======== Data excerpt ========

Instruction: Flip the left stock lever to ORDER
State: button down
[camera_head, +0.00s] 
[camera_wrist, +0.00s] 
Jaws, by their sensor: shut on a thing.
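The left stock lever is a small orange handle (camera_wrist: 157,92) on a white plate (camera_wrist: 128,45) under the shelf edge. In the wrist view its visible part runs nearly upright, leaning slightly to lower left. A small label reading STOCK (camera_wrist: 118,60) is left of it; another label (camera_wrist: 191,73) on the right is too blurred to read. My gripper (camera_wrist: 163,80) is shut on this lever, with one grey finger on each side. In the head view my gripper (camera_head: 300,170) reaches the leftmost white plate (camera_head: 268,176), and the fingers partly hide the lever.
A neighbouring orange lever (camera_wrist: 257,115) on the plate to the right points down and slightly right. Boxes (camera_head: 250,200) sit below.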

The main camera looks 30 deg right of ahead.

========

- [The problem]
Only those lines running from the one containing "[camera_head, +0.00s]" through the last line of the data above are to be copied, exactly, with both ends included.

- [Finished answer]
[camera_head, +0.00s] 
[camera_wrist, +0.00s] 
Jaws, by their sensor: shut on a thing.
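The left stock lever is a small orange handle (camera_wrist: 157,92) on a white plate (camera_wrist: 128,45) under the shelf edge. In the wrist view its visible part runs nearly upright, leaning slightly to lower left. A small label reading STOCK (camera_wrist: 118,60) is left of it; another label (camera_wrist: 191,73) on the right is too blurred to read. My gripper (camera_wrist: 163,80) is shut on this lever, with one grey finger on each side. In the head view my gripper (camera_head: 300,170) reaches the leftmost white plate (camera_head: 268,176), and the fingers partly hide the lever.
A neighbouring orange lever (camera_wrist: 257,115) on the plate to the right points down and slightly right. Boxes (camera_head: 250,200) sit below.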

The main camera looks 30 deg right of ahead.

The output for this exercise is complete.